"Sebuah catatan; Saya, perang Aceh, dan Damai"
Jauh sebelum menginjakkan kaki di Mindanao, Filipina, Jakarta adalah tempat saya belajar sebagai aktivis muda saat itu.
Karena pada 18 Mei 2003, pemerintah Indonesia secara resmi mengumumkan Darurat Militer untuk Aceh. Genderang perang ditabuhkan!
Sentral Informasi Referendum Aceh (SIRA) dan KONTRAS dianggap sebagai kaki tangan Gerakan Aceh Merdeka (GAM) oleh pemerintah.
Dan saya adalah salah satu staf Komisi Orang Hilang dan Korban Tindak Kekerasan (KONTRAS) Aceh saat itu, dengan posisi Ketua Divisi Data dan Informasi.
Situasi Aceh sebagai daerah rawan konflik terjawab sudah. Tak ada tanda-tanda berhembusnya angin perdamaian di bumi tanah rencong.
Satu per satu sahabat diculik. Situasi itu membuat saya dan rekan2 aktivis lain terpaksa hijrah. Di ibukota kami merakit diri kembali untuk terus bicara Aceh.

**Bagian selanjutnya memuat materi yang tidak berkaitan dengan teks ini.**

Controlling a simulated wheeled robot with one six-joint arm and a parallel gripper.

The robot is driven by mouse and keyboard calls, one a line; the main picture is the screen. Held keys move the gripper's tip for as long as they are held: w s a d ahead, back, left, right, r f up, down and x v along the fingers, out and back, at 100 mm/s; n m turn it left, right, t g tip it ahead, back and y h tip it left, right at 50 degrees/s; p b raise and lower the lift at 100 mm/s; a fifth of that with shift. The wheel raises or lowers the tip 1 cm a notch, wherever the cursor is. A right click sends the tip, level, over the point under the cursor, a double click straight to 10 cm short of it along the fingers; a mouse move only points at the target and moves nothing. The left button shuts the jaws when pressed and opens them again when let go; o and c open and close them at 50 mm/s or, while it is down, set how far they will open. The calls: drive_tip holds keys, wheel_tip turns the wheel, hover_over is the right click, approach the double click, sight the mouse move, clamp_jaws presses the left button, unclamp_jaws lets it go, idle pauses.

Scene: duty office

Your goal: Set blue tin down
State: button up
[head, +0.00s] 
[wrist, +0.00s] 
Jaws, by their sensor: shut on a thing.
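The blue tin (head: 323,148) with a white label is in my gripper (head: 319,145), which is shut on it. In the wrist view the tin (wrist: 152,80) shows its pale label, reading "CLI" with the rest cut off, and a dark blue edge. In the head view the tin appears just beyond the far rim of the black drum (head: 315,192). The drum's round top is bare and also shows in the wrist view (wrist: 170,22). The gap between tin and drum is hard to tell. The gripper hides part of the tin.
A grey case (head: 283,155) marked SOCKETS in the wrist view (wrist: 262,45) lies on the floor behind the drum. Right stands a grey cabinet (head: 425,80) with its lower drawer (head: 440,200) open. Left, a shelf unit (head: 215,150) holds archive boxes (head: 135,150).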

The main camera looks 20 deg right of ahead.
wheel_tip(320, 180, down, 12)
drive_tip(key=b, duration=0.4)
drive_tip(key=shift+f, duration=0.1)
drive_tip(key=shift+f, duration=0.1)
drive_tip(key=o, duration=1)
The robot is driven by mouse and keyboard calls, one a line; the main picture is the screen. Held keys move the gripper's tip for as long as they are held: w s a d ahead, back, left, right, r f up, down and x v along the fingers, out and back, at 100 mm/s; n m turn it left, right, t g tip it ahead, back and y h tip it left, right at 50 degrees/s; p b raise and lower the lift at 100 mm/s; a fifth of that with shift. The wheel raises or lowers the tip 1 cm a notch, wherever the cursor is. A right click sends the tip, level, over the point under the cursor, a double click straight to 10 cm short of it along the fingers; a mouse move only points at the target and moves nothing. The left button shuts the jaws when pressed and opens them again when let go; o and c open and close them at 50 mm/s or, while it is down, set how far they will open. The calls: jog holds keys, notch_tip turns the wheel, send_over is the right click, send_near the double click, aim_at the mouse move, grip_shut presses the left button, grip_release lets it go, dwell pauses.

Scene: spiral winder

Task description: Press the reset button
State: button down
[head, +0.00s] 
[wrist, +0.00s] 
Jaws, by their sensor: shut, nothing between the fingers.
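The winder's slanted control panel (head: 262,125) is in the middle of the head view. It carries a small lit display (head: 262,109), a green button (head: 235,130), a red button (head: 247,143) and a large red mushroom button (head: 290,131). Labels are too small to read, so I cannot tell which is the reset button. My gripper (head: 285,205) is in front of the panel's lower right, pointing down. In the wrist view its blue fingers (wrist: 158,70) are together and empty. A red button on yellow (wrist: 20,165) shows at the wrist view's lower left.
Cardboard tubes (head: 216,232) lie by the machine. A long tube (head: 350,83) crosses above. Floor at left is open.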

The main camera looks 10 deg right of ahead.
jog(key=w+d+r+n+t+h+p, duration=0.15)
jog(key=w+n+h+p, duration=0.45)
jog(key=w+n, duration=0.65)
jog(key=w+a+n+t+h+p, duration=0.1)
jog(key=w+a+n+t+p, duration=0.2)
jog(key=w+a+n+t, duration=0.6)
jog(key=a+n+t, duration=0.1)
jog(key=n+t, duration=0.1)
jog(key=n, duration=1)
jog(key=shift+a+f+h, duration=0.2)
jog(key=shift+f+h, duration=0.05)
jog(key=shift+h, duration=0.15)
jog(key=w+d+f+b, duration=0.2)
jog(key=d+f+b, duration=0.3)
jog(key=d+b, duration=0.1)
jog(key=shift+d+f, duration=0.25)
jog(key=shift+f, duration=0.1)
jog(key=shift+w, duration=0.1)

Tak terhitung berapa kali saya demo di depan istana dan bundaran hotel indonesia dengan tuntutan yang sama; Tarik militer dari Aceh, hentikan kekerasan, wujudkan damai Aceh dan isu kemanusiaan lainnya.
Selain bergabung dengan banyak gerakan, Solidaritas Aceh Papua (SAP) salah satu wadah tempat saya berdiskusi dalam membangun ide ide perlawanan kesewenangan pemerintah untuk Aceh dan Papua.